--- Data provided ---

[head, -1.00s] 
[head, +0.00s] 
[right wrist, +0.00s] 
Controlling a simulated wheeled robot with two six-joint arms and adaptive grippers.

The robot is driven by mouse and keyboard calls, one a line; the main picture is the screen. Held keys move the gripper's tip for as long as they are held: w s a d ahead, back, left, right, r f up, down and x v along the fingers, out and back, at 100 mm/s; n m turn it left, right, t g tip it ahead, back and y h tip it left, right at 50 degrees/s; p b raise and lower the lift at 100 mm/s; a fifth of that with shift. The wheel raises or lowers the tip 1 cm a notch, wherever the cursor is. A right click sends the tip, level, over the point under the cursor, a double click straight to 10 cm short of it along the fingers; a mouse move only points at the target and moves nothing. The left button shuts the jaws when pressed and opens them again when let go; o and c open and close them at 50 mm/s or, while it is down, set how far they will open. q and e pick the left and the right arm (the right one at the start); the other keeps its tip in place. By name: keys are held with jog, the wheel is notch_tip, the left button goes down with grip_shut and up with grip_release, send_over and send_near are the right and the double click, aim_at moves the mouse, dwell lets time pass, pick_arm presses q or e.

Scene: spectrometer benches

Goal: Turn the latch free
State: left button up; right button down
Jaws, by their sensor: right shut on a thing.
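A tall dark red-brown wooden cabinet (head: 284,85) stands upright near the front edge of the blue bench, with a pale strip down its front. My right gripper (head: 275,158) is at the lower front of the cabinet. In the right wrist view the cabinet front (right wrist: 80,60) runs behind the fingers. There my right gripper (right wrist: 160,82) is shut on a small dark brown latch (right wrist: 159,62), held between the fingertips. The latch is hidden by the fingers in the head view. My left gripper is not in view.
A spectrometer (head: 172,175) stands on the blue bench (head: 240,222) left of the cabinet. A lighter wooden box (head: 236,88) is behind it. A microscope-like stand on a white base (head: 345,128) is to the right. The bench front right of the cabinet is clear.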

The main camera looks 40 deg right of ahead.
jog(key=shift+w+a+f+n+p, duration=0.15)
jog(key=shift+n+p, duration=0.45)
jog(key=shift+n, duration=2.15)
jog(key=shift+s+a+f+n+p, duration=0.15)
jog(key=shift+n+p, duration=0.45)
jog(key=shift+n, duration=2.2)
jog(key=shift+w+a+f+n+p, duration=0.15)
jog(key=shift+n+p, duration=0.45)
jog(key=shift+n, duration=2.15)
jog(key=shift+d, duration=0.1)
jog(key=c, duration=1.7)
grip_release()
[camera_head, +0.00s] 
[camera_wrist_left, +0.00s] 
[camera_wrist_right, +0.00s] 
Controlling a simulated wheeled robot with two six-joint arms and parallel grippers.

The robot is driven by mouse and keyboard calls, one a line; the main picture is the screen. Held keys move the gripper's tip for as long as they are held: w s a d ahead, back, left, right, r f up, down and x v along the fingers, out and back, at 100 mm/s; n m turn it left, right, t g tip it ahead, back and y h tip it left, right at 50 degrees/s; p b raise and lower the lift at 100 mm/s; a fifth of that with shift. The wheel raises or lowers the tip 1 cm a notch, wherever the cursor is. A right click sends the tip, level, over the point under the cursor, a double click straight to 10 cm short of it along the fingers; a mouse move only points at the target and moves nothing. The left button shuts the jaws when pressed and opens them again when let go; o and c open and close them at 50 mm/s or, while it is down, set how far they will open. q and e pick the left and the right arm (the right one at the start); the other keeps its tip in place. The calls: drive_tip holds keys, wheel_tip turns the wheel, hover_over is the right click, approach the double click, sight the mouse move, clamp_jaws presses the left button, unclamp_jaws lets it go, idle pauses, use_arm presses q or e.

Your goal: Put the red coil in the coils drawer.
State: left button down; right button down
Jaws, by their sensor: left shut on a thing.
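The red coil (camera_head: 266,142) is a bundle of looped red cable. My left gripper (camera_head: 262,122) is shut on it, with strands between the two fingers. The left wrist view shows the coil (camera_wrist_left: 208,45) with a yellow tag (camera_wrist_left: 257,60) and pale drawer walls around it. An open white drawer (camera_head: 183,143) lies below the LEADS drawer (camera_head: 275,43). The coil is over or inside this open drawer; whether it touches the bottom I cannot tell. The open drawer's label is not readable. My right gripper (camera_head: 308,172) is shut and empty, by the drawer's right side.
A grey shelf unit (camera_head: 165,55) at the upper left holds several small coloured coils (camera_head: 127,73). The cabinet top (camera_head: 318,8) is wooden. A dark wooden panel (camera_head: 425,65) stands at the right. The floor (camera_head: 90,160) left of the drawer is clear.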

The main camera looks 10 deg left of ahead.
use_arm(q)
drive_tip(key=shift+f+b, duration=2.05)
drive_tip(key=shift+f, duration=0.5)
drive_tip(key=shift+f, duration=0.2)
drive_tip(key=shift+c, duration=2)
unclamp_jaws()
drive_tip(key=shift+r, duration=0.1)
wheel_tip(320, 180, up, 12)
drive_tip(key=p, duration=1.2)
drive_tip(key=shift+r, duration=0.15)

---

| Exercise requirements |
Can you repeat, word for word, every line above from the one containing "[camera_wrist_left, +0.00s]" down to the one containing "State: left button down; right button down", including both?

| Result for this exercise |
[camera_wrist_left, +0.00s] 
[camera_wrist_right, +0.00s] 
Controlling a simulated wheeled robot with two six-joint arms and parallel grippers.

The robot is driven by mouse and keyboard calls, one a line; the main picture is the screen. Held keys move the gripper's tip for as long as they are held: w s a d ahead, back, left, right, r f up, down and x v along the fingers, out and back, at 100 mm/s; n m turn it left, right, t g tip it ahead, back and y h tip it left, right at 50 degrees/s; p b raise and lower the lift at 100 mm/s; a fifth of that with shift. The wheel raises or lowers the tip 1 cm a notch, wherever the cursor is. A right click sends the tip, level, over the point under the cursor, a double click straight to 10 cm short of it along the fingers; a mouse move only points at the target and moves nothing. The left button shuts the jaws when pressed and opens them again when let go; o and c open and close them at 50 mm/s or, while it is down, set how far they will open. q and e pick the left and the right arm (the right one at the start); the other keeps its tip in place. The calls: drive_tip holds keys, wheel_tip turns the wheel, hover_over is the right click, approach the double click, sight the mouse move, clamp_jaws presses the left button, unclamp_jaws lets it go, idle pauses, use_arm presses q or e.

Your goal: Put the red coil in the coils drawer.
State: left button down; right button down

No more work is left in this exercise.